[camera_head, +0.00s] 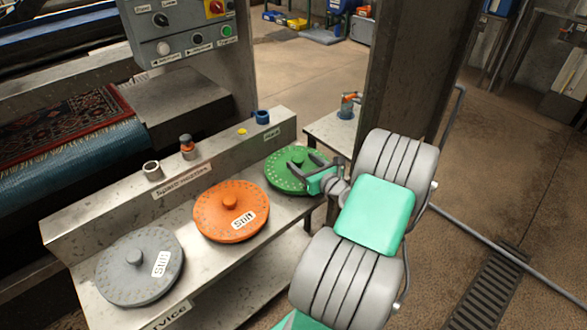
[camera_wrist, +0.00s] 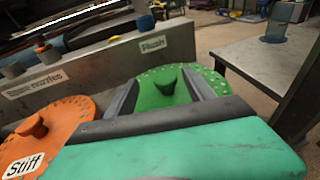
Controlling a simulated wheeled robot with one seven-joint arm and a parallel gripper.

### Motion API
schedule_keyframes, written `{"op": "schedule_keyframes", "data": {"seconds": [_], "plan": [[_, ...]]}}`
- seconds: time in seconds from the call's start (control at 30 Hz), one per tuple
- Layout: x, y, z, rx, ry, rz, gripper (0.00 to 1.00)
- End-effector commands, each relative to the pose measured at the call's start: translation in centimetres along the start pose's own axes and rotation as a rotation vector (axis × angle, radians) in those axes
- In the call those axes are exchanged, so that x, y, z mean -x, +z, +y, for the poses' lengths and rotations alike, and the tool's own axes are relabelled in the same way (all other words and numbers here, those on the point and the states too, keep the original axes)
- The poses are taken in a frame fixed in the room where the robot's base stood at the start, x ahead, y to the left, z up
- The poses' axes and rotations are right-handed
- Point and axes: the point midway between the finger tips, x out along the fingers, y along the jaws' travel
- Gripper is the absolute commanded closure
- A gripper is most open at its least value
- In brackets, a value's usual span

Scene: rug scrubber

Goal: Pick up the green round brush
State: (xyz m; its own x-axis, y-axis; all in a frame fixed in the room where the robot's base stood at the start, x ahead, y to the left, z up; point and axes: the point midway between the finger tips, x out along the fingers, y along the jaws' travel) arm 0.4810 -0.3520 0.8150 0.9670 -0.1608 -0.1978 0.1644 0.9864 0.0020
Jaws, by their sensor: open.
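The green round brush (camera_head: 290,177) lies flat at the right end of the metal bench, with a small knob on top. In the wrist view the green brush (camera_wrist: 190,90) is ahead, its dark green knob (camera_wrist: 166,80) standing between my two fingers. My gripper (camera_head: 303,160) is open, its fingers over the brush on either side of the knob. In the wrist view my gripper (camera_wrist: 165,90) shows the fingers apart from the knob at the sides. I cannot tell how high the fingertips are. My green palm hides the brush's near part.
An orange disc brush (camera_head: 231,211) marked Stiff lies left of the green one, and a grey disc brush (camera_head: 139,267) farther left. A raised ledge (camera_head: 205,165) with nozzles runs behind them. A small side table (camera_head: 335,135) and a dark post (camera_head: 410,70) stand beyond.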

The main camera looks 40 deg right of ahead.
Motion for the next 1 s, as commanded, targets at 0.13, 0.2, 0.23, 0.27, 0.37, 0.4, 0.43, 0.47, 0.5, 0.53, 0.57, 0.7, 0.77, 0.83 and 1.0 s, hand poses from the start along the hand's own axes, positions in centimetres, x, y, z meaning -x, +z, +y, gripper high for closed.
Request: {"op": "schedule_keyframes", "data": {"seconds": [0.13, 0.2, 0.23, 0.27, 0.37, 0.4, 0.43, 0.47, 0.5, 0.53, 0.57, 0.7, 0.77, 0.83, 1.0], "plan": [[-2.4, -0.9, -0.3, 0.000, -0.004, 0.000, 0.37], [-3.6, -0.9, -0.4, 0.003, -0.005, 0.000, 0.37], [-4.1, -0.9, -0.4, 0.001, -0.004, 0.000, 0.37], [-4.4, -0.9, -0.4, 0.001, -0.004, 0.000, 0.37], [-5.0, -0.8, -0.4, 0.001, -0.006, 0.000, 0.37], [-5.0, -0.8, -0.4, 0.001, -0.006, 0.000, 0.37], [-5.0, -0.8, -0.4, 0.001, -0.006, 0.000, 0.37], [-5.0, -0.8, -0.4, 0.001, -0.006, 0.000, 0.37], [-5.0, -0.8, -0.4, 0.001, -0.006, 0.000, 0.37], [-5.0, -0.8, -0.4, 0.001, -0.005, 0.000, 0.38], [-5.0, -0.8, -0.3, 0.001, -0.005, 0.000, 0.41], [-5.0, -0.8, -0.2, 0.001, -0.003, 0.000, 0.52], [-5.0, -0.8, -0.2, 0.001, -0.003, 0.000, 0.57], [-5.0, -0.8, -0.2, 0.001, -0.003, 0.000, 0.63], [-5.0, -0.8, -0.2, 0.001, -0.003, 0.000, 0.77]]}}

☆ ☆ ☆ ☆

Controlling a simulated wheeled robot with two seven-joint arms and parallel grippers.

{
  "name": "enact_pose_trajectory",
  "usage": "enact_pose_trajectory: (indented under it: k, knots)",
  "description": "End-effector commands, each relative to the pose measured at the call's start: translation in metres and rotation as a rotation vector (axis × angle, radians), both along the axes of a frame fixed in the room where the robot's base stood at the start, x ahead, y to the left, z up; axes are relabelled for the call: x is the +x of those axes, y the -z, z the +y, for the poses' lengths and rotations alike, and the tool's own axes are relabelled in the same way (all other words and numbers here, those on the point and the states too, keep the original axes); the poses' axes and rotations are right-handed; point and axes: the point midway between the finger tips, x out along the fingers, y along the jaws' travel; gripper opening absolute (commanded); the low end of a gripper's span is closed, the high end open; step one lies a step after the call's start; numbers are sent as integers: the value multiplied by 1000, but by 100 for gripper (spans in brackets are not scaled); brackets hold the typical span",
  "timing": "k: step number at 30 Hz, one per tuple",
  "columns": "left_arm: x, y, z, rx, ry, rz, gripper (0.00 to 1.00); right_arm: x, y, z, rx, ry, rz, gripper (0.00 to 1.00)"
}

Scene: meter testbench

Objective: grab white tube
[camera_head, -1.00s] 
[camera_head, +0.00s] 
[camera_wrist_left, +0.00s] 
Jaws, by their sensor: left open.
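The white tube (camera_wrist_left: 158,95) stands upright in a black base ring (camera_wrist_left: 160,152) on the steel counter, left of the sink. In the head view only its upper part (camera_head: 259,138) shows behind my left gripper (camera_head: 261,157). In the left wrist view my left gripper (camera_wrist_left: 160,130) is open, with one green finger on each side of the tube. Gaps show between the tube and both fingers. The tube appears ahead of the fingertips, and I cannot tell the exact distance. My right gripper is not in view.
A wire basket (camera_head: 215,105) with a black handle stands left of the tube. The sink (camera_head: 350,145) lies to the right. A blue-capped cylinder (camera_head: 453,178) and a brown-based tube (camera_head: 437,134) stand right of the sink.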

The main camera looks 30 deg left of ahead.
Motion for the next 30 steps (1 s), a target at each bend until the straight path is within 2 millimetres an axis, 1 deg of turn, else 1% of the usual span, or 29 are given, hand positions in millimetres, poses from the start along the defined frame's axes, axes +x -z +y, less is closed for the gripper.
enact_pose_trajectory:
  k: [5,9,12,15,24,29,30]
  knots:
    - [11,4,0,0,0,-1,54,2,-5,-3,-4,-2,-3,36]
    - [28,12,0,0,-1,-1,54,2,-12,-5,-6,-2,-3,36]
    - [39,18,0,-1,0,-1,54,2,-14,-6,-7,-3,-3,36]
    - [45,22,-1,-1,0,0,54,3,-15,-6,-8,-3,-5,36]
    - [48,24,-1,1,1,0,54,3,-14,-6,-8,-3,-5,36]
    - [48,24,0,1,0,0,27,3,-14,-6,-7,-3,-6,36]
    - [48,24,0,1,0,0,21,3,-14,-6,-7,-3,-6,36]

☆ ☆ ☆ ☆

Copy all lines above containing the string "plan".

schedule_keyframes, written `{"op": "schedule_keyframes", "data": {"seconds": [_], "plan": [[_, ...]]}}`
Request: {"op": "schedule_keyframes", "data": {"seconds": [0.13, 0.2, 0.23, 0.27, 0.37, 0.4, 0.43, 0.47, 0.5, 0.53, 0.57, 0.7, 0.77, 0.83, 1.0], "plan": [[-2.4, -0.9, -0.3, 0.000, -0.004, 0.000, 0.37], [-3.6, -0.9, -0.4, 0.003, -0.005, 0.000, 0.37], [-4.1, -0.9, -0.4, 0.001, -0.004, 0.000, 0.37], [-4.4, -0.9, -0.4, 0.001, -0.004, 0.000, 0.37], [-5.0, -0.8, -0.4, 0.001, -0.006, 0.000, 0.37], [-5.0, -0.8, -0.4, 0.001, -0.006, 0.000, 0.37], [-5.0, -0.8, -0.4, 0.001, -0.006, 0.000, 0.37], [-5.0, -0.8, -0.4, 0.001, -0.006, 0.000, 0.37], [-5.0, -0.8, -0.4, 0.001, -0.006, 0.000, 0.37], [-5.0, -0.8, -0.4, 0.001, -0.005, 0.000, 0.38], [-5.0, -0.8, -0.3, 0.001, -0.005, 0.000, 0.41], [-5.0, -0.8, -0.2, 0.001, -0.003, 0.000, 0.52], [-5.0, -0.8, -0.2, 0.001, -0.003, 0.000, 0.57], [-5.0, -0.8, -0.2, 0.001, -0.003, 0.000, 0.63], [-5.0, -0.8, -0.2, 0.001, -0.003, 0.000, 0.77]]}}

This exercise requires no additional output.